この途方もなく、危うい状況が、この数年、平然とまかり通り、これに異議を唱える人間が権力の中枢にも、これを検証する側にも希少となっている。

チキンという単語が「弱虫」を意味するということを、ぼくは中高生のときにリバイバル上映で観た、映画『理由なき反抗』や『ウェストサイドストーリー』で知った。

間違いと分かり、おかしいと気づきながら、それに従おう。従ってさえいれば、身の安全は確保できる。社会からはぶかれることはない。得になることがある…。

政治的要因が生む、不条理や不合理、人権の蹂躙には目をつぶり、社会生活にある、格差や貧困、差別や偏見も当事者の問題としてその事実から目を背ける。明日は我が身とならないため集団への帰属と貢献をひたすら従順に果たし、矛盾には切り込まない…。

日本には、「ノミの心臓」という言葉はあるが、英語のchicken heartに当たる言葉がないのかもしれない。弱虫は弱虫でも、省かれるのをこわがって、弱虫たちが弱虫たちの中で権力だけ持っている人間に無批判でなびいても、それを否定する言葉が日本語にはないのだろう。

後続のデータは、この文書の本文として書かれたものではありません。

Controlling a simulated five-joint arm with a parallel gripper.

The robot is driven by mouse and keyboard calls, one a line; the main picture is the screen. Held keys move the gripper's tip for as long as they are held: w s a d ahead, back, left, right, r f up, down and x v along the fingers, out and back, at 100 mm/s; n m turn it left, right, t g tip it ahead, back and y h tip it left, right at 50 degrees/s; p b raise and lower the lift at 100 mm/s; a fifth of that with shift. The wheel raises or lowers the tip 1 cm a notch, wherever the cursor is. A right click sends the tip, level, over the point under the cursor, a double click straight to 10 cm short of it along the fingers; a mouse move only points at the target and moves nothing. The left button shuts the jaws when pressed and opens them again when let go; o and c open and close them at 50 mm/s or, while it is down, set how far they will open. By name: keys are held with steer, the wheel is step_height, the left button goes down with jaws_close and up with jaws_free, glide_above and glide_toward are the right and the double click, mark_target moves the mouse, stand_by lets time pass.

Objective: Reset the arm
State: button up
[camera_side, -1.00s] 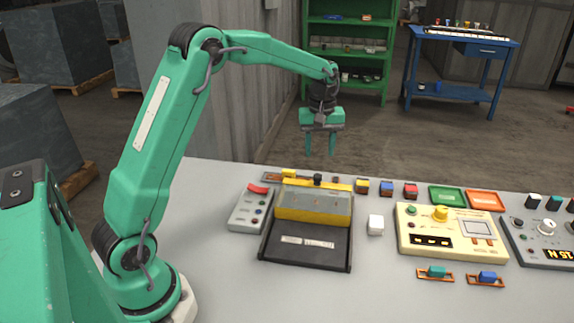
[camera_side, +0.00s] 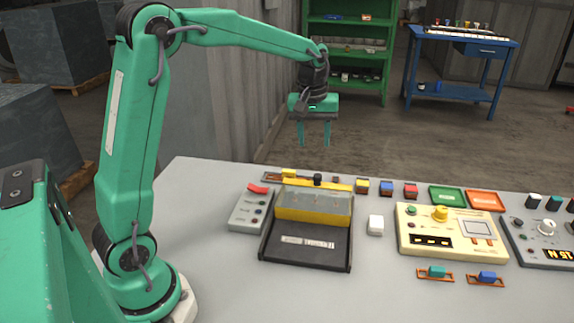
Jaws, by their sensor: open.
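My gripper (camera_side: 314,144) hangs in the air above the far side of the grey table (camera_side: 210,285), with its two teal fingers pointing down. The fingers are apart and nothing shows between them. My arm rises from its base at the left and bends over to the right. The gripper is clear of everything on the table.
Below the gripper is a black tray (camera_side: 303,255) with a yellow block unit (camera_side: 313,205). A grey switch box (camera_side: 249,212) stands left of it. A white block (camera_side: 376,225), a cream control panel (camera_side: 450,232), green (camera_side: 447,197) and orange (camera_side: 484,201) trays lie to the right.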

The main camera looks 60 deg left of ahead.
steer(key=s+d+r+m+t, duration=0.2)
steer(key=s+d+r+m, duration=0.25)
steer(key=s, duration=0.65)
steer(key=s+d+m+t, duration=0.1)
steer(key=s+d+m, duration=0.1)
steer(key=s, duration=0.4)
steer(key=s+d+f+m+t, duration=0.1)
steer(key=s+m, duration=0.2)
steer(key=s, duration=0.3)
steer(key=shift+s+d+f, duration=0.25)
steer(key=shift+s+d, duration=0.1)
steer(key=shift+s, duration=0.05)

少なくとも、似た状況にあるアメリカでは、果敢にジャーナリズムが闘っている。権力の中でも反対勢力が立ち向かい続けている。

自分たちがchicken heartと市民、大衆から、いや、後の歴史を生きる者たちから批判されないために。chicken heartには、弱虫だけではない、恥を知れという意味が込められているからだ。